■ **YOUR GOAL**:
Extract the listing below in full, unchanged.

■ **COLLECTED MATERIAL**:
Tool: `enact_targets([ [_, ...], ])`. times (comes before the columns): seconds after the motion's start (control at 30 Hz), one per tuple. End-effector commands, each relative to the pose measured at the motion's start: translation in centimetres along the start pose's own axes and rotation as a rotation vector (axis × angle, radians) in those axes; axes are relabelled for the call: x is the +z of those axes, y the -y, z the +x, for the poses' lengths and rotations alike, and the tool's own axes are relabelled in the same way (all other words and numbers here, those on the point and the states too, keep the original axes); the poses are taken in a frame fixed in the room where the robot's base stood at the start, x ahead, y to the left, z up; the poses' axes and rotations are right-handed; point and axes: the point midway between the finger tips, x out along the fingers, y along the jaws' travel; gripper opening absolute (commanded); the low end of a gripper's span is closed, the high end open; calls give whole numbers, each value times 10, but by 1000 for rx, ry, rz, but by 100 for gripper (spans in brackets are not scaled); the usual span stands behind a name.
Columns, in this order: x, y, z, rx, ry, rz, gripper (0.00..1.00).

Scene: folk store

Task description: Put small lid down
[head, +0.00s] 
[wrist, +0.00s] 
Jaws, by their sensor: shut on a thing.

■ **ANSWER TO THE PROBLEM**:
Tool: `enact_targets([ [_, ...], ])`. times (comes before the columns): seconds after the motion's start (control at 30 Hz), one per tuple. End-effector commands, each relative to the pose measured at the motion's start: translation in centimetres along the start pose's own axes and rotation as a rotation vector (axis × angle, radians) in those axes; axes are relabelled for the call: x is the +z of those axes, y the -y, z the +x, for the poses' lengths and rotations alike, and the tool's own axes are relabelled in the same way (all other words and numbers here, those on the point and the states too, keep the original axes); the poses are taken in a frame fixed in the room where the robot's base stood at the start, x ahead, y to the left, z up; the poses' axes and rotations are right-handed; point and axes: the point midway between the finger tips, x out along the fingers, y along the jaws' travel; gripper opening absolute (commanded); the low end of a gripper's span is closed, the high end open; calls give whole numbers, each value times 10, but by 1000 for rx, ry, rz, but by 100 for gripper (spans in brackets are not scaled); the usual span stands behind a name.
Columns, in this order: x, y, z, rx, ry, rz, gripper (0.00..1.00).

Scene: folk store

Task description: Put small lid down
[head, +0.00s] 
[wrist, +0.00s] 
Jaws, by their sensor: shut on a thing.

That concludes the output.